Una pequeña historia egipcia
Se inició el cinco de febrero del año 1166 anterior a nuestra era, por
aquel entonces conocido como décimo día de la estación de Pa en Mejer,
en el décimo octavo año del reinado del faraón Ramsés III, encarnación
de Horus, hijo de Ra, divino guía de los Tres Reinos, y portador de otro
medio centenar de títulos que lo elevaban, a ojos de sus súbditos, a la
categoría de ente inapelable y divino.
Fueron ciento veinte
trabajadores, de los más diversos oficios, desde albañiles a canteros,
pintores, tallistas de relieves o escultores, ocupados todos ellos en la
construcción de tumbas en Deir el Medina, en la ribera occidental del
Nilo, y dependientes, por tanto, del Estado.
En los últimos
tiempos se acumulaban problemas graves que todo el mundo percibía:
inflación, escasez, guerras múltiples e incomprensibles, corrupción y
esclerosis burocrática.
Los obreros llevaban más de veinte días sin
recibir sus salarios porque el gobernador de Tebas oriental y sus
seguidores habían interceptado el envío. Entonces, sin que se sepa cómo llegaron a esa decisión, pararon. Así. Ni
más ni menos. Pararon. Se negaron a seguir, enfrentándose a todo lo que
habían conocido, a sus creencias, a sus miedos más profundos. Pararon.

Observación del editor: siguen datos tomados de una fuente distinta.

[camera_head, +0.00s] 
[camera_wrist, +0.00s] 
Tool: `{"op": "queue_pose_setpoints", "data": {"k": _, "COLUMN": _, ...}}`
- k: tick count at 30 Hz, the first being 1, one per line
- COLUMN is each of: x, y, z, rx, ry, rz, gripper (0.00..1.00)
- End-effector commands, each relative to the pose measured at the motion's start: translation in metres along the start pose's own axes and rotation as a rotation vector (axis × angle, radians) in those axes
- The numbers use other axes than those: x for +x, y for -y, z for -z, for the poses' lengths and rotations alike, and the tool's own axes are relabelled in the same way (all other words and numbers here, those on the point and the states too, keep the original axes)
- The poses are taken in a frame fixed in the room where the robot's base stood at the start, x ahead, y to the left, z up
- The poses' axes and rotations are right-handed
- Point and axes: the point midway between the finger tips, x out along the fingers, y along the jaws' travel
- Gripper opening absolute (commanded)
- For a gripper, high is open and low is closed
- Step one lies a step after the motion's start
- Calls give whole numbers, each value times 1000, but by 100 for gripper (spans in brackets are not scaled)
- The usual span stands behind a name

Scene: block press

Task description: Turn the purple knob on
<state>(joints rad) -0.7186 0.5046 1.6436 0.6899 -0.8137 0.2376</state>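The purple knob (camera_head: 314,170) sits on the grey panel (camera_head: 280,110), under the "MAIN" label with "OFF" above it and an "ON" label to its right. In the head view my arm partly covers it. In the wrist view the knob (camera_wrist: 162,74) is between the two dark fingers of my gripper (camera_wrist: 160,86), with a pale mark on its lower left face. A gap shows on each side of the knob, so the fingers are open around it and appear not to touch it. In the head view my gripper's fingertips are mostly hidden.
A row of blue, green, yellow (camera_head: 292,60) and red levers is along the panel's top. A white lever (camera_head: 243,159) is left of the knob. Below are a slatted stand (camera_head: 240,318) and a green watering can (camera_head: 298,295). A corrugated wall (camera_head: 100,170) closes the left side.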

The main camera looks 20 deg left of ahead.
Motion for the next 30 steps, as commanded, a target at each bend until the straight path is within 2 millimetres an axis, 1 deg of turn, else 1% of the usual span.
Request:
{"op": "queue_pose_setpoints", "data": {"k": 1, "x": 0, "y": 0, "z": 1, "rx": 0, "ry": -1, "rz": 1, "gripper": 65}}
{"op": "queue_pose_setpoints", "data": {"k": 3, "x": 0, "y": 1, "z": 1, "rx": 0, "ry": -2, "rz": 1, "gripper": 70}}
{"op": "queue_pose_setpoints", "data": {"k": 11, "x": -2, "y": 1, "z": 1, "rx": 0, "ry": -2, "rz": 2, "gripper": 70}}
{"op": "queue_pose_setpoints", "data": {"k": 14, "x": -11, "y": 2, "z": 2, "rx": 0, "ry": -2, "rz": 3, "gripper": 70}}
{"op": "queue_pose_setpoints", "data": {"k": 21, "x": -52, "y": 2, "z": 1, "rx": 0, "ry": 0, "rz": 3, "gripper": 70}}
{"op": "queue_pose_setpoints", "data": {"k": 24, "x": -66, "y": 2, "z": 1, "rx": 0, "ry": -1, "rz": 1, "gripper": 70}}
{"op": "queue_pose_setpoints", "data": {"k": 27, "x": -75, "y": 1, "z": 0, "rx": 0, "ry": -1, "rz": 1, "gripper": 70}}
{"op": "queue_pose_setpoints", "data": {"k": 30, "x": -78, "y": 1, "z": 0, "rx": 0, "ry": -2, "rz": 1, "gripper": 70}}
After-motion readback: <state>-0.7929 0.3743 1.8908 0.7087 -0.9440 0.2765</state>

Rompieron el velo. Desobedecieron. Imaginaron que era posible. Y lo
hicieron.
Del papiro que refiere los hechos, conservado en el
museo de Turín, y de los fragmentos inscritos de cerámica conservados en
el museo de El Cairo y Berlín, se desprende que reclamaron su salario,
que consistía, según las ocasiones, en pan, agua potable, cerveza,
dátiles, verduras, vestido, calzado, útiles domésticos, y, en fiestas
excepcionales, pescado o carne. La entrega se había retrasado veinte
días.
Parece ser que esa primera vez la situación se solucionó
relativamente rápido. Apareció la comida y la bebida, y se volvió al
trabajo.
Cuatro meses después volvieron a la andadas. La entrega
de alimentos se retrasó de nuevo. Esta vez dieciocho días. Los obreros
acudieron al viejo templo de Tutmosis III, desde donde se dirigían los
trabajos. Se sentaron en la explanada frente a la puerta sagrada, y
presentaron elocuentemente su solicitud: «Tenemos hambre. Han pasado
dieciocho días de este mes. Hemos venido aquí empujados por el hambre y
por la sed. No tenemos vestidos, ni aceite, ni pescado, ni legumbres.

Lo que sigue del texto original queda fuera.